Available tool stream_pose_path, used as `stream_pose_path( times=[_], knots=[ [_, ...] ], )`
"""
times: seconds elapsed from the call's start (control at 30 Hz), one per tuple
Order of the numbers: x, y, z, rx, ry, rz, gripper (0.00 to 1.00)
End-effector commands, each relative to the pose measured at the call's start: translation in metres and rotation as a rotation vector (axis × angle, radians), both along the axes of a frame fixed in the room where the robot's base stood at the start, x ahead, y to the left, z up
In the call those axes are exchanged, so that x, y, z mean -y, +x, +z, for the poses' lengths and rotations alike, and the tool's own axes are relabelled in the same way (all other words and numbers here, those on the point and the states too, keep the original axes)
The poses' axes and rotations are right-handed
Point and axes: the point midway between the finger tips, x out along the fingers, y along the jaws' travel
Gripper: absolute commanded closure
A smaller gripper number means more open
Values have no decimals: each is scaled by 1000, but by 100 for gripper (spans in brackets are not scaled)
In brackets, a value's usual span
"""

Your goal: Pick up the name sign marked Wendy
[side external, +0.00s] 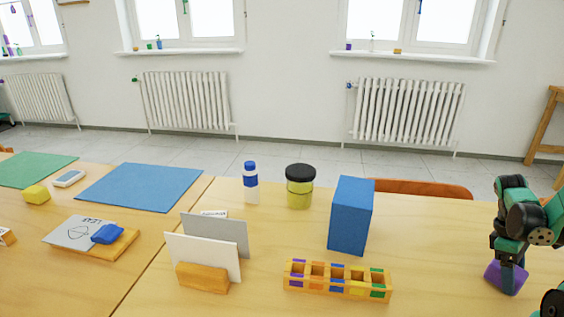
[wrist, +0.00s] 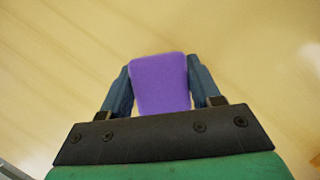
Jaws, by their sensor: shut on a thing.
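My gripper (side external: 509,262) is at the right end of the table in the side view. It is shut on a plain purple block (side external: 505,279). In the wrist view the purple block (wrist: 161,84) sits between the two blue fingers, with no lettering on the face I see. I cannot tell whether it touches the table. A small white sign with dark marks (side external: 214,213) stands partly hidden behind the grey card, far to the left of my gripper. Its marks are too small to read, and I see no legible Wendy.
A tall blue box (side external: 350,216), a slotted wooden holder (side external: 337,280), a dark-lidded jar (side external: 300,188), a bottle (side external: 251,184) and a white card (side external: 203,256) in a wooden stand occupy the table's middle. The tabletop (side external: 435,235) between the blue box and my gripper is clear.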

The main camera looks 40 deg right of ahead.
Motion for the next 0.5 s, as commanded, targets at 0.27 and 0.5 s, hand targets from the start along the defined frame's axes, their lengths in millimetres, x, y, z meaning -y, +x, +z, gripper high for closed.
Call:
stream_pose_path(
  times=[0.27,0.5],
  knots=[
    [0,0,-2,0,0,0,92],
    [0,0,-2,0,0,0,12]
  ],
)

++++

# YOUR INSTRUCTIONS
Copy out each line of the data where the string "brackets" appears.

# OUTPUT OF THE TASK
Values have no decimals: each is scaled by 1000, but by 100 for gripper (spans in brackets are not scaled)
In brackets, a value's usual span

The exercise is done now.